Directive =
Report, word for word, every line of the material that contains "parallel".
━━━ Material to process
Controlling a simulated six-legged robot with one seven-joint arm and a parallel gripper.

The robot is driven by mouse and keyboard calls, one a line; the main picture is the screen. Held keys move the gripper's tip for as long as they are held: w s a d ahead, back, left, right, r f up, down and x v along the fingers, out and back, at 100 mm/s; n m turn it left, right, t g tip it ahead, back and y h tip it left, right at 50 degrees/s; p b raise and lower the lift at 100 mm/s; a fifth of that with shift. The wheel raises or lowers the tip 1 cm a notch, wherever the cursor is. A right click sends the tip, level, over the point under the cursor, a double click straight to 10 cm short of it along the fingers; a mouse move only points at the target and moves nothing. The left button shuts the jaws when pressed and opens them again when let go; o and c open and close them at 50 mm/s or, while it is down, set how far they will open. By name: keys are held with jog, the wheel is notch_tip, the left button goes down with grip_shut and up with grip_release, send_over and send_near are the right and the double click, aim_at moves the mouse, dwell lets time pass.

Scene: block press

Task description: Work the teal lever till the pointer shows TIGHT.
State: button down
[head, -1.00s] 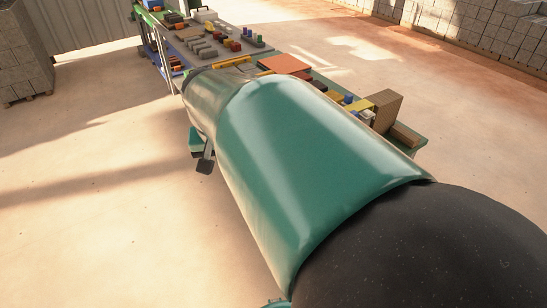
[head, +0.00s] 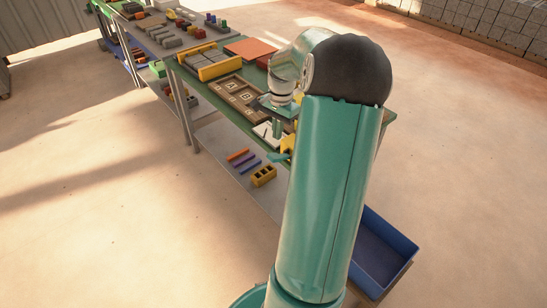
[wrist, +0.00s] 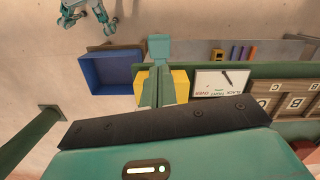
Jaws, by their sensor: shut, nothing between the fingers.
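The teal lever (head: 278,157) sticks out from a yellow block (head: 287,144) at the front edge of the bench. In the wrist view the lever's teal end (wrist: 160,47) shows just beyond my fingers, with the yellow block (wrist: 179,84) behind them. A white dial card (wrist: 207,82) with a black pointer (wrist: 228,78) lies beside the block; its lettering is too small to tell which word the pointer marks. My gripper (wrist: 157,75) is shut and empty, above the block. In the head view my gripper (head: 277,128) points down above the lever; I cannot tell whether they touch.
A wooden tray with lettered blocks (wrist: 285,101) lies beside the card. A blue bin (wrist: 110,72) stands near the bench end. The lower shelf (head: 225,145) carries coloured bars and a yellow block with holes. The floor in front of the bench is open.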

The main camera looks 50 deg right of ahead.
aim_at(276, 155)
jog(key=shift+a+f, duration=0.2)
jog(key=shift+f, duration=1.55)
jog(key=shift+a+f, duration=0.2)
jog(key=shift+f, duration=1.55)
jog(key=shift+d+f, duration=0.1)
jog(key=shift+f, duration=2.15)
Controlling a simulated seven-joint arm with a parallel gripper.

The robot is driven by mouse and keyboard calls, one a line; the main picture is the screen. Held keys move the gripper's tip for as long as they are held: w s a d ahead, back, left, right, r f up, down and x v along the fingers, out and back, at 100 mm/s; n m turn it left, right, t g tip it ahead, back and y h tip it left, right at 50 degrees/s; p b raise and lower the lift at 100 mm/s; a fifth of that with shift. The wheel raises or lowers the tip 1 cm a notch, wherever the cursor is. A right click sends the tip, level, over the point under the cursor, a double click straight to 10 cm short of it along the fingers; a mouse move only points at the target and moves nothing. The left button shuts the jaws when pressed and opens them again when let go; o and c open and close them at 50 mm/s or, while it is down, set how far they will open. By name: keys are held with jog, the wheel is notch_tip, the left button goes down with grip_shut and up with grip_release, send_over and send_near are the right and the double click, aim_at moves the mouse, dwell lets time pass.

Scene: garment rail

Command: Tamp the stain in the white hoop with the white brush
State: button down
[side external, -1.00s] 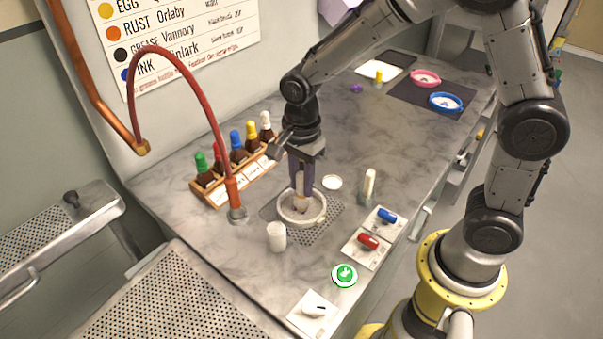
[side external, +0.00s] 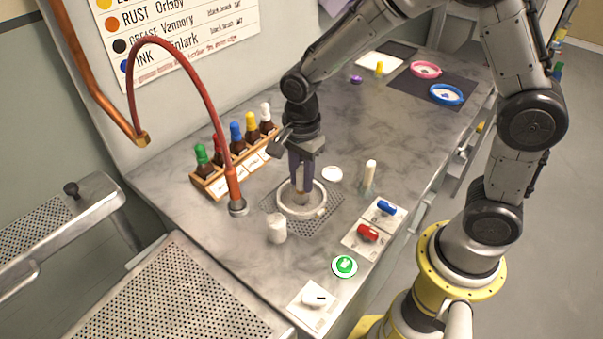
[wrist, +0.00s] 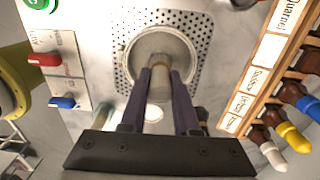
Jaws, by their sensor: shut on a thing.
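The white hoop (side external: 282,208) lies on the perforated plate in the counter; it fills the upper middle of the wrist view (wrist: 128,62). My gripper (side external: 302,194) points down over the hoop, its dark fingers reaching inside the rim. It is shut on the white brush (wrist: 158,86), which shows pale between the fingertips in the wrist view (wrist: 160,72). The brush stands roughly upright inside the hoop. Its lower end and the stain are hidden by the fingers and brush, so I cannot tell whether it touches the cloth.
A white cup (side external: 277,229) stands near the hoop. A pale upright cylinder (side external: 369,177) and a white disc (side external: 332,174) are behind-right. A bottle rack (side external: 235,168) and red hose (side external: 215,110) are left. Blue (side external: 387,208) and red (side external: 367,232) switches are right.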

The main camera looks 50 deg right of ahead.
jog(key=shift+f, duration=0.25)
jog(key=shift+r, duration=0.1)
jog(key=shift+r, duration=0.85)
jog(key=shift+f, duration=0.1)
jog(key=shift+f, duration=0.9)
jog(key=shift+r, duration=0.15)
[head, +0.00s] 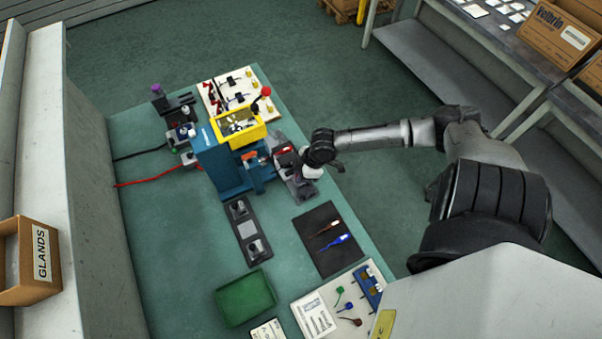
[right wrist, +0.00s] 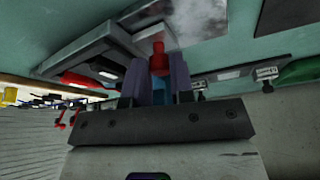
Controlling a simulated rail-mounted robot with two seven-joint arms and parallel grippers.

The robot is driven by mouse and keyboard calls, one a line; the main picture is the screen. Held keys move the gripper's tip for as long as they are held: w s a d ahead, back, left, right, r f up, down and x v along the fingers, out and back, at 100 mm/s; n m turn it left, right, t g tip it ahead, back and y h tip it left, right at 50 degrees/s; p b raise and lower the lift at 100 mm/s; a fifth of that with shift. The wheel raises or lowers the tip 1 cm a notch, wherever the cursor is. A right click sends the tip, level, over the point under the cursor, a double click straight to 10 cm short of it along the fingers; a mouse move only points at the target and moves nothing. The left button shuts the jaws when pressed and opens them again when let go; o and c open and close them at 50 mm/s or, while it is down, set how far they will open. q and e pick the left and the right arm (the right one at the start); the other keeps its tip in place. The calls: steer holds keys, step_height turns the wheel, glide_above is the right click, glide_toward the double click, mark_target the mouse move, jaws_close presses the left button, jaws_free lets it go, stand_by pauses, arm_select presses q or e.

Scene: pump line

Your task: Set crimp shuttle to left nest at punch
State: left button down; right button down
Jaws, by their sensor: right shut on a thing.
━━━━━━
The reply =
Controlling a simulated six-legged robot with one seven-joint arm and a parallel gripper.
Controlling a simulated seven-joint arm with a parallel gripper.
Controlling a simulated rail-mounted robot with two seven-joint arms and parallel grippers.

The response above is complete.